The lost wakeup problem

One basic problem in operating system design is how to make efficient blocking requests. Thread A wants something from Thread B (or ISR B) and (1) requests and (2) blocks. There are thousands of ways in which the interval between (1) and (2) can lead to a “missed wakeup”. That is, A requests, B signals A,  A sleeps waiting for a second wakeup that never happens. This problem is why bus designers moved from “edge trigger” to “level trigger” interrupts but it is even worse in software. If chip designers knew or cared anything about OS design, instead of wasting billions of transistors on ridiculous “features” that only make the software slower, they could easily give us some atomic latches for synchronization, but part of the fun of OS design is figuring out how to compensate for clumsy processor methods. In a general purpose OS, these mechanisms can be enormously inefficient without making much of a difference- in fact, Operating Systems can be done in by creeping inefficiency where there are so many slow and inefficient parts that tolerances throughout the system keep relaxing.
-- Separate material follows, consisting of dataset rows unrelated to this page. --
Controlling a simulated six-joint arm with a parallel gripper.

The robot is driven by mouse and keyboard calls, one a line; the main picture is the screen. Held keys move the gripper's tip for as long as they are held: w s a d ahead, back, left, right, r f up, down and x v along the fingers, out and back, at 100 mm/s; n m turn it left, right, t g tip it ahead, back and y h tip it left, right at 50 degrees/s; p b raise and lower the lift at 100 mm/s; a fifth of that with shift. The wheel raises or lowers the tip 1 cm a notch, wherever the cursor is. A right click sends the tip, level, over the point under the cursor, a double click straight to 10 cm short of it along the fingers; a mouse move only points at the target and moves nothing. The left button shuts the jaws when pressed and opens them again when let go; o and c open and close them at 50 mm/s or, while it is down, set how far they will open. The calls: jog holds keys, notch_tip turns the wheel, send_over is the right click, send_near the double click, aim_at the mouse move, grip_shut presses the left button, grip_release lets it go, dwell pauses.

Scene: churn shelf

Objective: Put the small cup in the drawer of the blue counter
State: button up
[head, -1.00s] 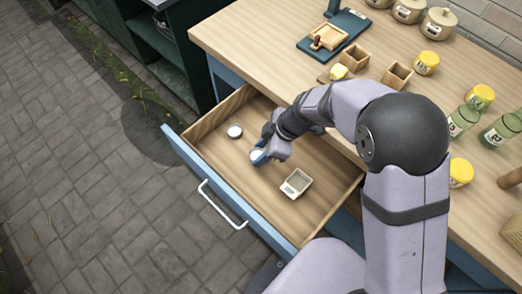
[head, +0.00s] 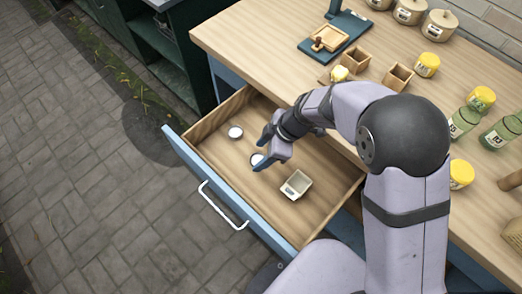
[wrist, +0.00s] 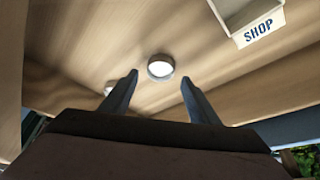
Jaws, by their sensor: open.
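The drawer (head: 222,170) of the blue counter is pulled open. A small round cup (head: 257,159) with a whitish top and a grey rim stands upright on its floor. My gripper (head: 262,151) is open over that cup, with one finger to each side. In the wrist view the cup (wrist: 160,67) lies just beyond and between the spread fingertips (wrist: 159,82), apart from both. A second, similar round piece (head: 235,132) stands in the drawer farther to the back left.
A small open box (head: 297,185) is in the drawer to the right; its label reads SHOP in the wrist view. The wooden countertop (head: 250,50) holds yellow-lidded jars, wooden boxes and canisters (head: 409,10). The drawer's front left floor is clear.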

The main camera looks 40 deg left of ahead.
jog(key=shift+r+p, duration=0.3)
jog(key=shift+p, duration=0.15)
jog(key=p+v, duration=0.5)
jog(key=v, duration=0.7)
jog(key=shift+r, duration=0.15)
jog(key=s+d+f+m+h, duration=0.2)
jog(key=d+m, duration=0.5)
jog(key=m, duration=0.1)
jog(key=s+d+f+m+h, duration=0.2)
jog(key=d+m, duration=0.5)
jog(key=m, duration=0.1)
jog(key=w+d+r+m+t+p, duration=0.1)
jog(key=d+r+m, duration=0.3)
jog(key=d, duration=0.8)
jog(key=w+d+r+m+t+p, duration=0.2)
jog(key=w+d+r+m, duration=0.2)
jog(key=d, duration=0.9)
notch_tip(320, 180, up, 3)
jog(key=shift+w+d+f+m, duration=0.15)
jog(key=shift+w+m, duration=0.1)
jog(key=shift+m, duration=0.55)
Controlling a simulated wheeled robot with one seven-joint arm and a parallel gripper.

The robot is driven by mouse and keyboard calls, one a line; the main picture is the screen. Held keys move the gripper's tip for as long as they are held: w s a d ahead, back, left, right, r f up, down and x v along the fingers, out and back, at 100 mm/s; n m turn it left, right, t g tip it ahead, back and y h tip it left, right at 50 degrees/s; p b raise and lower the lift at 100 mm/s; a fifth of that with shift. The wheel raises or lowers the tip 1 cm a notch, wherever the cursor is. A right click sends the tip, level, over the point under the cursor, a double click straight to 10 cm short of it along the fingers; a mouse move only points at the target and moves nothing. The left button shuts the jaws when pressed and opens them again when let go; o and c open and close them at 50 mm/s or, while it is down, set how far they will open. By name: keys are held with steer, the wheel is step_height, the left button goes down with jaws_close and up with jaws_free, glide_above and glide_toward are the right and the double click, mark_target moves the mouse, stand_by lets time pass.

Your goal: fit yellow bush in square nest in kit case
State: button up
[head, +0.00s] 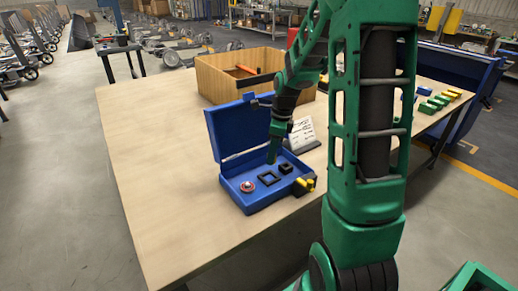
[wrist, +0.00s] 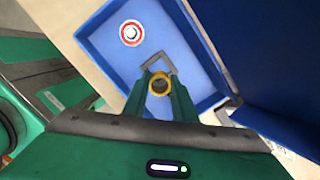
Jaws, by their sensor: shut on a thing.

I used to have this argument all the time with some of our programmers who claimed correctly that “since X introduces an N time unit worst case delay, designing Y to have less than N in this case will not have a visible effect.” The simple counter argument is “we’re going to fix X later”, but the real argument is that designing to the level of existing problems that are already in the system makes a failure part of the spec”. So as we design our new enterprise real-time OS, we are paying a lot of attention to fine details – and we’re trying to take advantage of lessons learned about how these things will be used.